I took a nose of the 58.1 percent proof dram and Matt encouraged me to give him my own notes.

“Something a little bit like caramel?” I hesitated.

“Exactly,” he confirmed. “You’re getting the sweetness from the sherry.”


"Absolutely Vital"

The tasting completed, I sat with a dram of peaty Laphroaig 10 in the dimly-lit dining room shared with the bar and a roaring wood fire in front of me. I reflected on the tasting itself, the people I met over my three days at Dornoch Castle, and the prevailing question that had been on my mind throughout my travels. How connected is whisky to Scottish culture? How important is it?

“Massive,” “Huge,” “Absolutely vital” are some of the short answers I was given. Hotelier Colin Thompson (Phil’s father) expanded on his two cents, adding, “Everywhere you go in the world, first of all, you’ll meet a Scotsman, and secondly, you’ll find a bottle of malt in a bar somewhere.”

The link between whisky and Scotland has morphed into legend with tales dating back to the time of poet Robert Burns who said in 1786 that “the ruddy complexion and strength of these people is not owing to water-drinking, but to the aquae vitae.” Burns also gets credit for pushing whisky as a key ingredient to a well-rounded diet, writing in his poem “Scottish Drink” that whisky drinking leads to good health. (He also prescribed a dram or two to cure writer’s’ block, which is a claim I’ve since blindly accepted.)

Mythology aside, whisky was used as a painkiller throughout the history of the United States, Canada, and across the United Kingdom. Author Fred Minnick of Whiskey Women wrote, “Whiskey was a woman’s weapon in the battle against sickness and death,” specifically depression and tuberculosis. “For pneumonia, a housewife would administer whiskey with milk and eggs every two hours.” And if you were suffering from “inflammation of the bowels,” The Female’s Friend from 1837 recommended a glass of whisky.

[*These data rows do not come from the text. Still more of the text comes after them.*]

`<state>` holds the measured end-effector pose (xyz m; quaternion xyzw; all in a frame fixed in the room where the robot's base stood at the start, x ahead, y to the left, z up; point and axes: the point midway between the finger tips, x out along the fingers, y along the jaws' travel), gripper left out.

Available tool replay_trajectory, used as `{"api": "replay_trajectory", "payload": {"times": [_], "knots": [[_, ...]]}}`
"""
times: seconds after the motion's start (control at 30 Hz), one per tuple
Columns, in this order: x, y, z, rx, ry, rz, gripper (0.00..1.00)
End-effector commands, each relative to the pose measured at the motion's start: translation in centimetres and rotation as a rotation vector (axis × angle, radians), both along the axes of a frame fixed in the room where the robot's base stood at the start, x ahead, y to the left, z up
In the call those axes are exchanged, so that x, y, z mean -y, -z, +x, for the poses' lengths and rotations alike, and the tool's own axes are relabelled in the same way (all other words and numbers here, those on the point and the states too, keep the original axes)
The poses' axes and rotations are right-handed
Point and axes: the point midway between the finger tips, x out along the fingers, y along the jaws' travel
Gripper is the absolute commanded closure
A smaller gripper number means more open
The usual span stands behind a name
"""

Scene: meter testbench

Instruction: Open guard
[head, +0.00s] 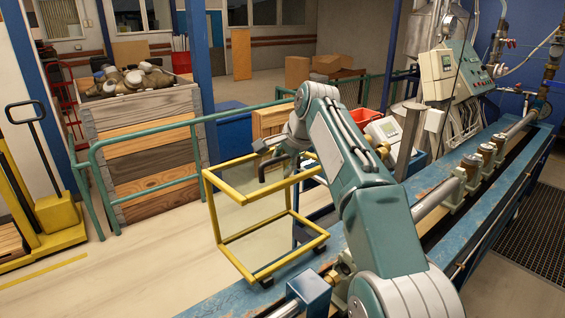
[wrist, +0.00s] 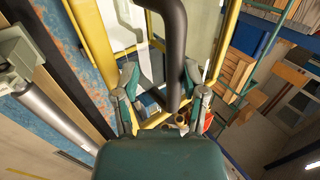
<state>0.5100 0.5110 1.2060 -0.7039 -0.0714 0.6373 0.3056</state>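The guard is a yellow frame (head: 228,207) with clear panels, at the left edge of the blue bench. Its dark handle (head: 274,172) is on the upper part of the frame. In the wrist view the handle (wrist: 174,45) is a thick, dark bent bar, and yellow guard bars (wrist: 92,45) run beside it. Contact cannot be told.
The blue bench (head: 503,205) carries a pipe with brass meters (head: 472,168) to the right. A green railing (head: 145,143) and a wooden crate (head: 150,160) stand behind left. A yellow pallet truck (head: 58,212) stands at far left. The floor (head: 140,265) left of the guard is clear.

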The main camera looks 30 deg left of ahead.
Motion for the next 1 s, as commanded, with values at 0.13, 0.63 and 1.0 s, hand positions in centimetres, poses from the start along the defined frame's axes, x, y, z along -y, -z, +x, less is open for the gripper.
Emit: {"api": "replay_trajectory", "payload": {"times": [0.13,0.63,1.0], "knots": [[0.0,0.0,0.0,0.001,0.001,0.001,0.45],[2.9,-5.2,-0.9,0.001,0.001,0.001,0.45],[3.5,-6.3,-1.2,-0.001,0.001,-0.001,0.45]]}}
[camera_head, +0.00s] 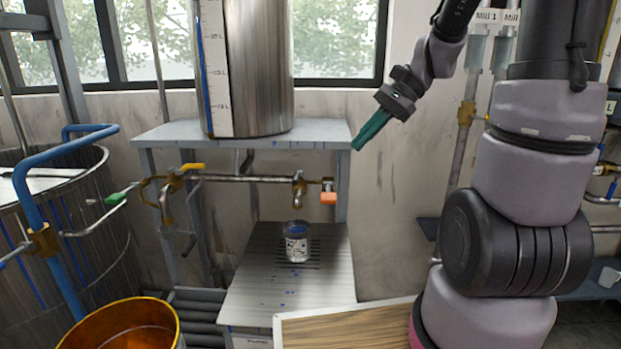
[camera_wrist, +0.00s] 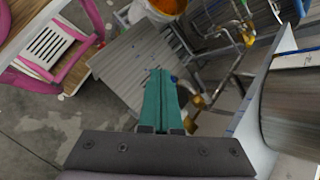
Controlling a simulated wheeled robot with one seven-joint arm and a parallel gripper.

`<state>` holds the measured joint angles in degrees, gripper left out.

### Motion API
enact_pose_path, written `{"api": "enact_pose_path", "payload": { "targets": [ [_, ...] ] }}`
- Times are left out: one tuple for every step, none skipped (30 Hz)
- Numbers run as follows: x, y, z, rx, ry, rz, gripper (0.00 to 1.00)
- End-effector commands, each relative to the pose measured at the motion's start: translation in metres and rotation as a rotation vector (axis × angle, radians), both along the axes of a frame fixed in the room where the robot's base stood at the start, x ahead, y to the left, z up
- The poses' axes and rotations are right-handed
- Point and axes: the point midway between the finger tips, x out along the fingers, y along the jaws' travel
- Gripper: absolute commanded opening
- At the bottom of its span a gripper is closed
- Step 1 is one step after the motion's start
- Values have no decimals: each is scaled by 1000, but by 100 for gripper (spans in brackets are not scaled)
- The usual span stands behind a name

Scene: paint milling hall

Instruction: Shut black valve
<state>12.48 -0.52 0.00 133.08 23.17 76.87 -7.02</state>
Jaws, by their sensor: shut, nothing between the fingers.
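I cannot pick out a valve with a black handle in either view. The pipe under the steel tank has a yellow valve handle (camera_head: 192,167) at its left and an orange one (camera_head: 328,198) at its right end. A green handle (camera_head: 115,198) is farther left. My gripper (camera_head: 357,145) has teal fingers pointing down and left, in the air right of the tank's shelf and above the orange handle. In the wrist view the fingers (camera_wrist: 160,72) lie together, shut and empty, and cover part of the scene behind them.
The steel tank (camera_head: 262,70) stands on a grey shelf (camera_head: 325,134). A small labelled jar (camera_head: 297,244) sits on the lower bench (camera_head: 270,300). An orange bucket (camera_head: 125,325) and blue pipe (camera_head: 45,225) are at left. A wooden-topped surface (camera_head: 350,328) is at front.

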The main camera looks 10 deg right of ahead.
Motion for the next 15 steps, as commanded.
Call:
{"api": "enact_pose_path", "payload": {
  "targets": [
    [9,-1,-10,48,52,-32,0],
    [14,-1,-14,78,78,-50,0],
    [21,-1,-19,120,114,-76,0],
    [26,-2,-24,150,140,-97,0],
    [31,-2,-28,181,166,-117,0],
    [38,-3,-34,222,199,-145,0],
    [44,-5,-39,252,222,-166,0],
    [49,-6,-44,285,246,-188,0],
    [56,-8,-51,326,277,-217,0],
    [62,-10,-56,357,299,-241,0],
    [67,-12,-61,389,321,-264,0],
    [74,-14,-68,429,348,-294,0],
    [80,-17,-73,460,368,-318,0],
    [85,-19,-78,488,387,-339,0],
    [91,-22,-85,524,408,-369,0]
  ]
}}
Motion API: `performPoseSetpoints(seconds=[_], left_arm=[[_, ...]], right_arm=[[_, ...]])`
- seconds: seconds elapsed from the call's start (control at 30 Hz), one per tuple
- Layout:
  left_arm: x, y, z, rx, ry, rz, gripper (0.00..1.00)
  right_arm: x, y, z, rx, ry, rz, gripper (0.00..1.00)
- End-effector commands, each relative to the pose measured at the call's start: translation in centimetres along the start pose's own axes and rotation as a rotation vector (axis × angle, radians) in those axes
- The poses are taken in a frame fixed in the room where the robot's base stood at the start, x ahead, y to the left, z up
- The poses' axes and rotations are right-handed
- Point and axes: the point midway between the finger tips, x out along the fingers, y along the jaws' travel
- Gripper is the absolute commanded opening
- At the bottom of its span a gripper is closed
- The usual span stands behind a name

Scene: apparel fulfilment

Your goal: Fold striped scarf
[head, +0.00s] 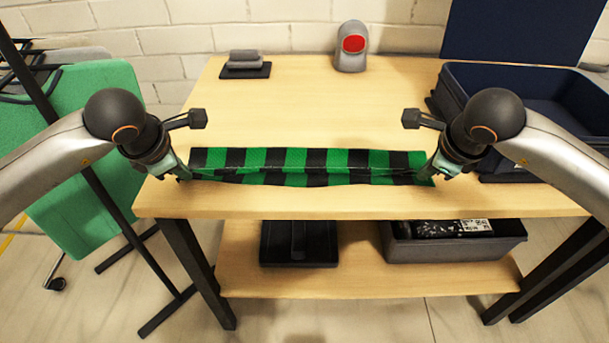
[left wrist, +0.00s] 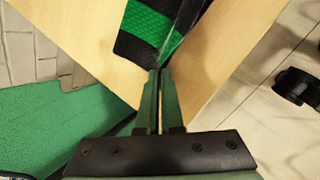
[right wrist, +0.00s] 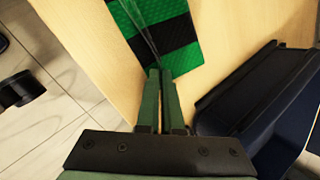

Even just economically speaking, whisky, as Matt noted during our tasting, is the engine that keeps Scotland running. It’s the third largest industry behind oil and technology with, as of 2018, 118 working distilleries and an additional 30 starting up across Scotland. Exports pull in approximately £125 every second and the industry directly employs over 10,000 people with 120,000 jobs throughout the United Kingdom connected to whisky production and export — roughly 7,000 of which are in rural regions where employment is scarce. Chasing the Dram’s Rachel McCormack puts it more succinctly.

“Everyone in Scotland has some connection with whisky, even if they think they don’t.”


Most who will stay and drink at Dornoch Castle will be on a pilgrimage of sorts, traveling along the Scottish Malt Whisky Trail to visit nearby Highland distilleries like Glen Morangie, Balblair, and Ardmore. Thanks to their bar, winner of Whiskybase’s Scottish Whisky Bar of the year in 2014 and 2016, Dornoch Castle has become a defacto stop along the trail without a drop of the pretension that usually comes with such accolades.

Matt admitted without a flinch to having a dram of Johnnie Walker Red Label (a mass-produced blend) with a splash of coke when sitting at home in front of the fire. Phil fondly recalled his father taking his whisky with a couple of cubes of ice, which might make a pompous purveyor of whisky weep if he weren’t so worried about getting water in his drink.

“There’s not a right or wrong in the whisky world,” Matt reminded us. “A lot of people think there is, that you’ve got to drink whisky one way, you’ve got to add two drops of water, swirl it around anti-clockwise three times. It’s not the case. Whisky is to be enjoyed and there’s so many out there that there’s a whisky for everyone and there’s a way of drinking it and you just find the way that you enjoy it.”

And considering the booming growth of whisky’s popularity, there’s someone to drink it with, which if you ask anyone who knows what they’re talking about it, that’s the whole point. “It’s about loosening tongues and bringing people together,” noted Broom in Scotch!. The folks behind Dornoch Castle shared that sentiment.

“For me, it’s about the company,” said Colin. “I want to drink with someone and have the conversation about it.” Andy, in a separate conversation, agreed.

“With tasting whisky, we’re not just tasting on our own,” said Andy. You want to share, you want to have fun as well. Same with me. I want to drink whisky with you. I don’t want to drink whisky by myself. Otherwise it’s called getting drunk.”

Dornoch Castle Hotel: All You Need To Know


Dornoch Castle is located in the Scottish Highlands near the center of the village of Dornoch. American golfers make up the majority of their summer travellers, sitting conveniently next to the Royal Dornoch golf course, but the property proves just as popular for travellers following the whisky trail and outdoor enthusiasts who want to experience the best of Scottish scenery.

Dornoch Castle boasts 22 en-suite bedrooms — eight standard, eight superior, two deluxe, three family rooms, and a single. Oak paneling adorns Elizabethan-style, hand-carved four-poster beds with the original stone walls adding the final historic touches. Guests can enjoy fine dining in The Vault featuring a menu of Scottish cuisine cooked up by head chef Grant MacNicol, who takes advantage of the whisky knowledge on-site to infuse the amber liquid into his cooking. Expect to find peaty whisky barbecue glaze and recommended whisky pairings to match your food.